ハズレが出てしまうのは本当に残念でしたが、唯一の救いは「その番号が書かれている箱の中から自分の好きなものを選べる」ということ・・・。
巨人ファンなら巨人のバッジを、阪神ファンなら阪神のバッジを・・・ということで、それぞれが好きなものを選べるのです。当然、不人気の球団バッジばかりが残ってしまうので、私の子ども時代にも、駄菓子屋さんによっては「自分で選ぶのは禁止」などという、子どもたちからすれば悪魔のようなローカル・ルールを設けているお店もありました。だいたいにおいて、そんな理不尽なルールを強要するようなお店は、元からあまりフレンドリーな駄菓子屋さんではないのでしょうが、当然、子どもたちの評判はすこぶる悪く、瞬く間にそのお店では誰もクジを引かないようになった・・・という(苦笑)。そうなれば、これまた当然の成り行きで、結局そのお店は私が中学校に上がる前ごろにお店を閉めてしまいました。ホンの小さなことかも知れませんが、子どもたちの心をナメてかかると、結局は損をするのかも知れませんね。
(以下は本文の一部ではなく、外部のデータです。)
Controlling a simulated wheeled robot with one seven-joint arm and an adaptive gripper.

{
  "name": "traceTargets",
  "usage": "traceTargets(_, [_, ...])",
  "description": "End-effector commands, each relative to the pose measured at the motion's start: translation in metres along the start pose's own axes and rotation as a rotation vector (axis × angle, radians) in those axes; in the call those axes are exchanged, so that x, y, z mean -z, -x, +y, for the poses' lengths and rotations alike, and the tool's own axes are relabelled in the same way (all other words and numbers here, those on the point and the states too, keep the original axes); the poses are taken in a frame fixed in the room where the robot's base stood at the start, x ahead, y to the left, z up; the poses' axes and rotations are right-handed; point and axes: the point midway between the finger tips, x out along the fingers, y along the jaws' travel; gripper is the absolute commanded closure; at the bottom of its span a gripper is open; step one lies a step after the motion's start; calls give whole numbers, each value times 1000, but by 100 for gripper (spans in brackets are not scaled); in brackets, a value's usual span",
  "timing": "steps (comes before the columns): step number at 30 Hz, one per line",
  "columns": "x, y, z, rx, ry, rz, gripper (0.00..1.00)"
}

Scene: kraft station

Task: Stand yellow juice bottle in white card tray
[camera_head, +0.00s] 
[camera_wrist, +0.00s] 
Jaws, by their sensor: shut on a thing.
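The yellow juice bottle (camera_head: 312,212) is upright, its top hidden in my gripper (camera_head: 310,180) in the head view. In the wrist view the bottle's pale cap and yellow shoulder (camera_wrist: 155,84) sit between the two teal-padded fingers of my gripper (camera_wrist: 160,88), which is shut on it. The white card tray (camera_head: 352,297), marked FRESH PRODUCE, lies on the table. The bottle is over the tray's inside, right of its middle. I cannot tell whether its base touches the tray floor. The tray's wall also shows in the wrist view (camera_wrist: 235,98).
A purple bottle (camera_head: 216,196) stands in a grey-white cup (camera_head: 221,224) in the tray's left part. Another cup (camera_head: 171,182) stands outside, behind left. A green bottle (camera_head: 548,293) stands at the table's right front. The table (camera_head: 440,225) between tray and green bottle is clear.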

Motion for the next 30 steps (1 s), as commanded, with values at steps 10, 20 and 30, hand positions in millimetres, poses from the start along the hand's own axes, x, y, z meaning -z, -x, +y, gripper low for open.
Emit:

今となっては販売もされていませんし、そのメーカー自体も存在していないところが多いので、調べようも確かめようもありませんが、こうした現象を知ってか知らずか、メーカーによっては、ハズレ番号のバッジにあえて巨人や阪神などといった人気球団のバッジ封入比率を高めているケースがあったようです(過去、同じようなクジ箱を何度か見ましたが、確かに巨人と阪神しか入っていないものが存在していました)。
せっかくですので、同じ阪神の”アタリ”を見てみましょう。
クジの外箱を見てみると、さり気なく「30×80付」と印刷されているので、多分このクジは1回30円で売られていたはずですが、同じ30円でも、上のハズレバッジとは雲泥の差(苦笑)ですよね。
ただ、アタリの場合は、基本的にその番号のところにあるバッジしか貰えませんので、バッジ自体が豪華な反面、好きな球団を選べない・・・という問題は存在していました。当然、関東であれば巨人、関西であれば阪神に人気が集中するでしょうから、当たった番号に入っていたバッジがそうでないチームだった場合は、ちょっとガッカリすることもあったのです。そういう時は、そのチームを好きな友だちとの間で”トレード協議”が始まることもありました。これはバッジのみならず、カルビーのプロ野球や仮面ライダーのカードでも同じこと・・・。そういう駆け引きの楽しさまで含めて、こうしたクジには様々な”ドキドキ”と”知恵比べ”があったのです。もしかしたら、こうした様々な活動の中から、子どもたちは”社会性”を育んでいたのかも知れませんね。
やはり、生産数の違いからなのでしょうか? 最近では、まず手に入らなくなった帽子屋バッジと比較して、こうした駄菓子屋バッジの方は、コレクターズ・ショップなどに行きますと、それなりに目にする機会も多いようです。また、ネットオークションなどで入手する方法もあるでしょうから、便利な世の中になりましたよね。いずれにせよ、こうした球団バッジは、あのころの「ドキドキ」を思い出してくれる、恰好の一品なのかも知れません。